Robot task records:
=====

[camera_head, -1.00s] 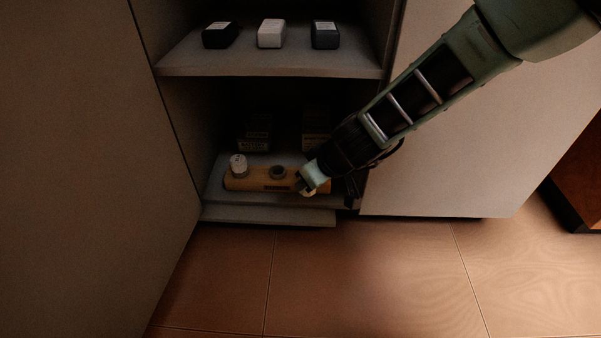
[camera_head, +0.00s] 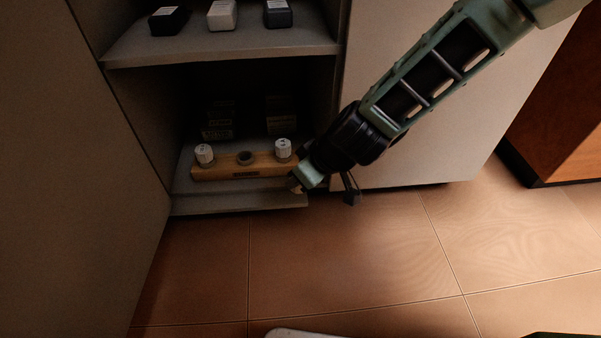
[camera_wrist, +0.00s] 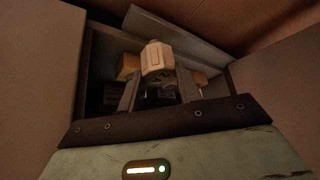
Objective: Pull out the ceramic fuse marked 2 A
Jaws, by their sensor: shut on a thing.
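My gripper (camera_head: 300,184) is shut on a pale ceramic fuse (camera_head: 294,184), held in front of the right end of a wooden fuse board (camera_head: 215,174). In the wrist view the pale fuse (camera_wrist: 157,58) sits between the two fingers of my gripper (camera_wrist: 159,76). Two white fuses stand upright on the board, a left fuse (camera_head: 204,154) and a right fuse (camera_head: 283,149). Between them is an empty dark round socket (camera_head: 245,158). I cannot read the mark on any fuse.
The board is on the cabinet's low shelf (camera_head: 185,205), with dim boxes behind it. The upper shelf (camera_head: 225,48) holds a black, a white and a dark grey block. Cabinet panels flank the opening. The tiled floor (camera_head: 350,245) in front is clear.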

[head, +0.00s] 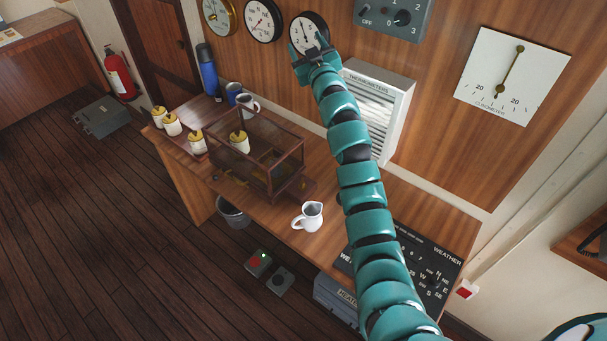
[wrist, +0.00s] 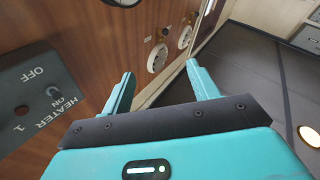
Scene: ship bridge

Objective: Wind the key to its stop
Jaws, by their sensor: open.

=====

▶ [Exercise prompt]: Using the listing above, repeat word for word each line from the one with "[camera_wrist, +0.00s]" down to the one with "Objective: Pull out", both included. Omit all pictures.

▶ [Full output]:
[camera_wrist, +0.00s] 
Objective: Pull out the ceramic fuse marked 2 A

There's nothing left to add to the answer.